Give the number of lines in the data that hold the string "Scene". Nothing else is needed.
[Start DATA IN THIS EXERCISE]
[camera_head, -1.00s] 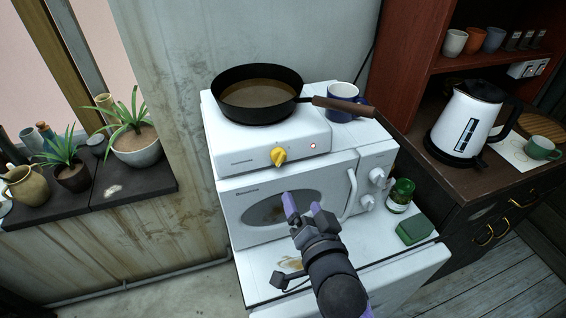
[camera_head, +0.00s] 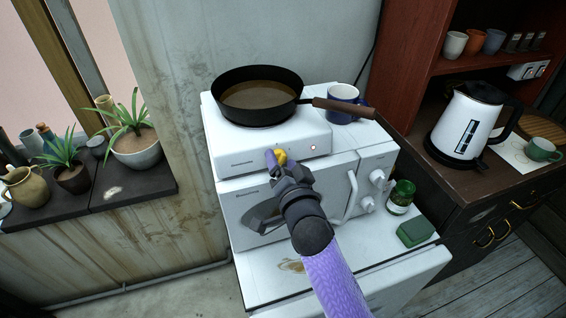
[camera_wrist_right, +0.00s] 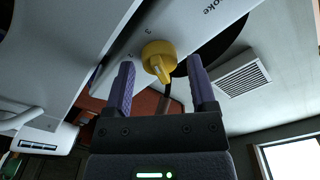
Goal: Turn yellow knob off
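The yellow knob (camera_head: 282,157) is on the front face of the white hot plate (camera_head: 318,137). In the right wrist view the knob (camera_wrist_right: 158,57) shows between and just beyond the fingertips of my right gripper (camera_wrist_right: 161,82). The two purple fingers stand apart with a visible gap to the knob on each side; the gripper is open and empty. Whether a fingertip touches the knob cannot be told. My left gripper is not in view.
A black pan (camera_head: 258,97) with brown contents sits on the hot plate, its handle (camera_head: 343,107) pointing right. A blue mug (camera_head: 342,103) stands behind the handle. The hot plate stands on a white microwave (camera_head: 240,208). A green jar (camera_head: 400,196) and green block (camera_head: 415,232) are at right.

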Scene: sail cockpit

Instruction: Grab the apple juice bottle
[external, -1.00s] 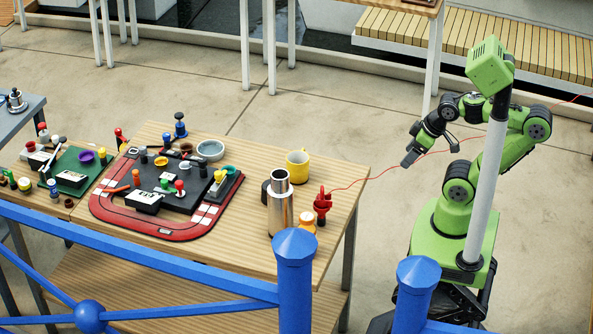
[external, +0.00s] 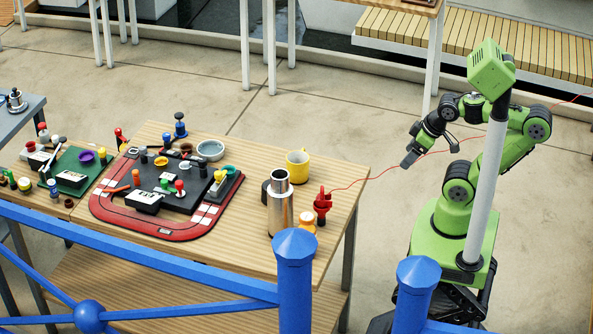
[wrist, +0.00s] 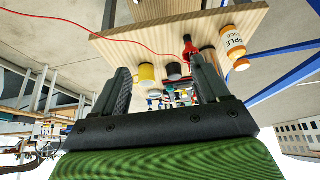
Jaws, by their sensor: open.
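The apple juice bottle (wrist: 234,46) is a small white bottle with an orange band and orange cap, lettered "APPLE JUICE" in the wrist view. In the external view the bottle (external: 307,224) stands near the table's right edge, partly hidden by the steel flask and blue railing. My gripper (external: 411,160) is in the air to the right of the table, apart from the bottle. In the wrist view my gripper (wrist: 162,80) is open and empty, with the bottle beyond and to the right of its fingers.
A steel flask (external: 280,209), a red object with a cord (external: 322,204) and a yellow mug (external: 297,164) stand close to the bottle. A red-rimmed black board (external: 112,214) fills the table's middle. A blue railing (external: 150,257) crosses the foreground.

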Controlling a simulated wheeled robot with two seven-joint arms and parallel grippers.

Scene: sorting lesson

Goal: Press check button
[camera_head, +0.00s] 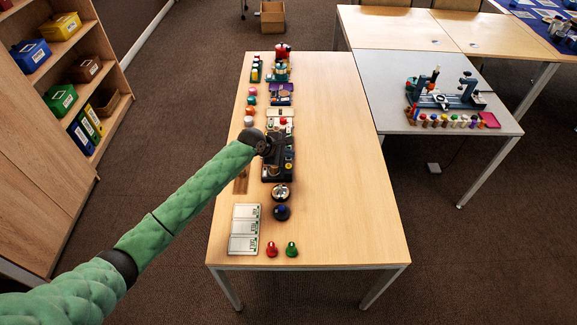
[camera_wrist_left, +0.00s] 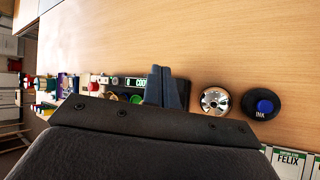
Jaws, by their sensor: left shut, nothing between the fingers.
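My left gripper (camera_head: 272,152) is over a dark device (camera_head: 284,172) in the row of things on the wooden table. Its fingers are together and empty. In the left wrist view the gripper (camera_wrist_left: 163,85) covers part of that device, whose label strip (camera_wrist_left: 135,82) reads "COO" before it is cut off. A small green round part (camera_wrist_left: 136,98) shows beside the fingers. No part is readable as a check button, and I cannot tell whether the fingers touch the device. My right gripper is not in view.
A silver dome (camera_head: 280,192) and a blue-topped "INK" piece (camera_head: 282,212) stand nearer. White name cards (camera_head: 244,229), a red piece (camera_head: 271,249) and a green piece (camera_head: 291,249) are at the near end. The table's right half (camera_head: 345,180) is clear.
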[End DATA IN THIS EXERCISE]
- [OUTPUT OF THE EXERCISE]:
2